Exercise description. Each line that holds the word "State" counts once; report how many lines do so and nothing else.
>> Start Data entries
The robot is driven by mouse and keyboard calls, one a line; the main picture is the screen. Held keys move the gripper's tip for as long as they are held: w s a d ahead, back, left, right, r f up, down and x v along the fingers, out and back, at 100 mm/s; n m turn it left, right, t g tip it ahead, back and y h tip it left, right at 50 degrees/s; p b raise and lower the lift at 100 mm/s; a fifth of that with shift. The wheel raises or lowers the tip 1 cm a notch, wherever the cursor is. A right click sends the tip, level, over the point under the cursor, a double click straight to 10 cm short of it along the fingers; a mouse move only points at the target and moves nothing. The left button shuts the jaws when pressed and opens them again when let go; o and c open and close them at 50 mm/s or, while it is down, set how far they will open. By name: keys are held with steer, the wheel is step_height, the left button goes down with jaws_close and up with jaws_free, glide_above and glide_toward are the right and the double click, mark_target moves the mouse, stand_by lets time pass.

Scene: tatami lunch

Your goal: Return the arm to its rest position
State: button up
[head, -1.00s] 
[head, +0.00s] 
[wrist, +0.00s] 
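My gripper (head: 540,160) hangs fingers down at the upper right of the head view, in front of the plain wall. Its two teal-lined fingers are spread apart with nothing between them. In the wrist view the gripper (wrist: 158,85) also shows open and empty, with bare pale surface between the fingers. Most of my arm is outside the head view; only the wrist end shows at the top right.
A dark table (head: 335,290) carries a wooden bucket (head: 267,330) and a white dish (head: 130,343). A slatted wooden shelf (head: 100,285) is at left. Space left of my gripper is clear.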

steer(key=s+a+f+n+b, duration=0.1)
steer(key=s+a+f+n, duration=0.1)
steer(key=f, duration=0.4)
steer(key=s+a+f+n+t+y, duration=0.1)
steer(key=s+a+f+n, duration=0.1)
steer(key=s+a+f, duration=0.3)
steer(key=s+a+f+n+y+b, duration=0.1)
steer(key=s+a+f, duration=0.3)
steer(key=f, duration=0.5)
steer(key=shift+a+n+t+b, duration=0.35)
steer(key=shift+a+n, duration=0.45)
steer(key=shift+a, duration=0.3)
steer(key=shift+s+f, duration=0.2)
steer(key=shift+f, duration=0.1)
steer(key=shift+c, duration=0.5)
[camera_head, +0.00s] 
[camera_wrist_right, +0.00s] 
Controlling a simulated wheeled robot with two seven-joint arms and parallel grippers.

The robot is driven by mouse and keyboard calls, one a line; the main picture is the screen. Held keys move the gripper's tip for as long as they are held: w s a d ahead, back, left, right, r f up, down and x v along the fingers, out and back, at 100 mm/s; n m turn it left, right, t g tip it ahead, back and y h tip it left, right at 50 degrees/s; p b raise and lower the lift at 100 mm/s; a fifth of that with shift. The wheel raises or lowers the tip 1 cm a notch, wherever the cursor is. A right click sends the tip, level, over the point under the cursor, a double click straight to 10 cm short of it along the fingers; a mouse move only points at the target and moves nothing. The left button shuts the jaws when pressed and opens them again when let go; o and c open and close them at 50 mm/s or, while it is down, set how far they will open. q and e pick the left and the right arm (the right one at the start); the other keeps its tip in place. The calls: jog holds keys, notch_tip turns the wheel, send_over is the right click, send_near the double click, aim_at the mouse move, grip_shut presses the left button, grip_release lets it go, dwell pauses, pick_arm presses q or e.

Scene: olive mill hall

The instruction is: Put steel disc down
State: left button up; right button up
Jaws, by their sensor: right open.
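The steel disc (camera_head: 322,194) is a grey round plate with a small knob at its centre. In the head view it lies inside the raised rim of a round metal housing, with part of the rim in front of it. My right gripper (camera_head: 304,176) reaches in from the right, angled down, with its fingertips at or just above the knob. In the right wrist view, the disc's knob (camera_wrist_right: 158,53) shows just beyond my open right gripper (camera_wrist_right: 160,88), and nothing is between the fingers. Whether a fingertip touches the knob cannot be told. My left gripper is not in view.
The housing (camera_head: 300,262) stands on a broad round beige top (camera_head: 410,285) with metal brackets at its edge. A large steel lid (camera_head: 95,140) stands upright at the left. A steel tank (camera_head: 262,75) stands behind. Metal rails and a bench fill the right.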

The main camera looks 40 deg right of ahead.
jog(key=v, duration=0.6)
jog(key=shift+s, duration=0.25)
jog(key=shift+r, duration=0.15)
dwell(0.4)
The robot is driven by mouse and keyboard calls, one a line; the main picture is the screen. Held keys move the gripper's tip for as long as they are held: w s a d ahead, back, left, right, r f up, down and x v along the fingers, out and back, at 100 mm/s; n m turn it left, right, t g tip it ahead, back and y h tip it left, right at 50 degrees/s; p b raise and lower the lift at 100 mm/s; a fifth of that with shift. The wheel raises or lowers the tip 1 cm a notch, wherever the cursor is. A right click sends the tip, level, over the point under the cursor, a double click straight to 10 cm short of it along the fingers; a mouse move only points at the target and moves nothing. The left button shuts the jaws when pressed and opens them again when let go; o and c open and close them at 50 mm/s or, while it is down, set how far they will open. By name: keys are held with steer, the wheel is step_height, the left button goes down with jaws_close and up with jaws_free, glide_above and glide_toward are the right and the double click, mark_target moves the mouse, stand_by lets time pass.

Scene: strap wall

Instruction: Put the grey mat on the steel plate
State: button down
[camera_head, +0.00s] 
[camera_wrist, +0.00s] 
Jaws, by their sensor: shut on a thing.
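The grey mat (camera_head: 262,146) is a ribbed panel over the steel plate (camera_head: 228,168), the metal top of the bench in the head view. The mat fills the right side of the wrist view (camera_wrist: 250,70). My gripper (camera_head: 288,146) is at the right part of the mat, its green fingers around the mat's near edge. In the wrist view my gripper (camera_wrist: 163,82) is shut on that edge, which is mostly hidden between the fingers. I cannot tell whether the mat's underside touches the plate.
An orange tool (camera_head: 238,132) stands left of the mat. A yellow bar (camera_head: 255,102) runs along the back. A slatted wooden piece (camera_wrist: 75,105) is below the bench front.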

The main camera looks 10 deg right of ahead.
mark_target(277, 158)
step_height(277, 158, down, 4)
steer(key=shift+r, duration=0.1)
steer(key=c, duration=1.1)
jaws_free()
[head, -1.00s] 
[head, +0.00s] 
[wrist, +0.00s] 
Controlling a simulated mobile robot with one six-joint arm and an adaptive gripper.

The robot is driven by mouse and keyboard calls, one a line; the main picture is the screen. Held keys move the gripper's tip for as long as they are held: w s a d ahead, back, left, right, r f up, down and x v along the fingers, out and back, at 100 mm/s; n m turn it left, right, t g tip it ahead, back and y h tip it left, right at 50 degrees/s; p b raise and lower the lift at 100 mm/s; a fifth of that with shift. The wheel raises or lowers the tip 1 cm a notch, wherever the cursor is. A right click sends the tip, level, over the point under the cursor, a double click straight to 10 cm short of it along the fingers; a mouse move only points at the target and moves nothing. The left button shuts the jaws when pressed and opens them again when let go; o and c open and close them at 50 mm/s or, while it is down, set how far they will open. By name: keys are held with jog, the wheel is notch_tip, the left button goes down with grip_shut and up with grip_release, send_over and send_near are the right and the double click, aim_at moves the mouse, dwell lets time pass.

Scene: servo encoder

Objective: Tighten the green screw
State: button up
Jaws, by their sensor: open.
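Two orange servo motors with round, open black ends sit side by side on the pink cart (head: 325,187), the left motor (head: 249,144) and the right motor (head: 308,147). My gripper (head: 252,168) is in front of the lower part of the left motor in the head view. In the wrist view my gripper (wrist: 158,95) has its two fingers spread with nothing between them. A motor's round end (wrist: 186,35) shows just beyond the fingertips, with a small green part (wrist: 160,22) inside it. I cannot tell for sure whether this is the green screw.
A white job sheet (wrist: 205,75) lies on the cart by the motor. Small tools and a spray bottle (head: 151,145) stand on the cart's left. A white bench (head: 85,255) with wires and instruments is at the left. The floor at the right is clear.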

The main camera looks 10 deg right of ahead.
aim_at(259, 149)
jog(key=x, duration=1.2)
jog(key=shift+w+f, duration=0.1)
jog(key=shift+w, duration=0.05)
>> End Data entries
The answer. 4